Irak. Il faut mettre fin aux transferts d’armes irresponsables qui alimentent les crimes de guerre commis par les milices

  •  Les milices alliées au gouvernement irakien ont accès à des armes provenant d’au moins 16 pays
  •  Les récents transferts d’armes favorisent les disparitions forcées, les enlèvements, la torture, les exécutions sommaires et la destruction délibérée de biens civils
  •  L’Irak est le sixième importateur d’armes lourdes dans le monde

Les milices paramilitaires qui opèrent en leur nom au sein des forces armées irakiennes pour combattre le groupe armé se désignant sous le nom d’État islamique (EI) utilisent des armes provenant de stocks militaires irakiens, fournis par les États-Unis, l’Europe, la Russie et l’Iran, pour commettre des crimes de guerre, des attaques de représailles et d’autres atrocités, écrit Amnesty International dans un nouveau rapport publié le 5 janvier 2017.

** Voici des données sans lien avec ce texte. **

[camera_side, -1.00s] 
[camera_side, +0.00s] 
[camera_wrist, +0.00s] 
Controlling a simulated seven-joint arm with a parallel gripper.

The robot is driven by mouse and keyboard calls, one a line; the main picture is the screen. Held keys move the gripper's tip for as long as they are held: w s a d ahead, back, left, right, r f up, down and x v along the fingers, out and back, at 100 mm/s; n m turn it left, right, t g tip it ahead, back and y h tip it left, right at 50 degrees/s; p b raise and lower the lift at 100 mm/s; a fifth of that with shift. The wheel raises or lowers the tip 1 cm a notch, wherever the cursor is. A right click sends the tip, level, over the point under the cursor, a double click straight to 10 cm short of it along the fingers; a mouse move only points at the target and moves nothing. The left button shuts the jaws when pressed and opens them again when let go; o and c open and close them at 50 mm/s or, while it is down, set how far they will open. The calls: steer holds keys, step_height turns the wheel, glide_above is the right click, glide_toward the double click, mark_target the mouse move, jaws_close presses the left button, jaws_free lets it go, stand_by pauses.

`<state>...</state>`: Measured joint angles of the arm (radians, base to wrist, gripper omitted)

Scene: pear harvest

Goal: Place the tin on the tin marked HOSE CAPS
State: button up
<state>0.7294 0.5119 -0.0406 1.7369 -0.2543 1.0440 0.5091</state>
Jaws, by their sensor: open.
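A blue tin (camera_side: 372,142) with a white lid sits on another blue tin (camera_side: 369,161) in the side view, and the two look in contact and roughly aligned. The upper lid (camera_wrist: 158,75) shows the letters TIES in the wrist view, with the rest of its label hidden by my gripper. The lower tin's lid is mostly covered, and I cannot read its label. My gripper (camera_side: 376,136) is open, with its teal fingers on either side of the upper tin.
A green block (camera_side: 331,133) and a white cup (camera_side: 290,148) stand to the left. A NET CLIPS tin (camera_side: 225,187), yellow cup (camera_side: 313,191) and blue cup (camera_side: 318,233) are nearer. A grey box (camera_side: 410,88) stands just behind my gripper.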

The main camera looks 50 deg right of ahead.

Des recherches menées depuis juin 2014 sur le terrain et des analyses d’experts de preuves photos et vidéos montrent que ces milices paramilitaires bénéficient de transferts d’armes fabriquées dans au moins 16 pays – tanks et artillerie notamment, ainsi que tout un éventail d’armes légères. 

Les milices majoritairement chiites utilisent ces armes pour se livrer à des violations, comme la disparition forcée et l’enlèvement de milliers d’hommes et de garçons majoritairement sunnites, la torture et les exécutions extrajudiciaires, ainsi que la destruction injustifiée de biens.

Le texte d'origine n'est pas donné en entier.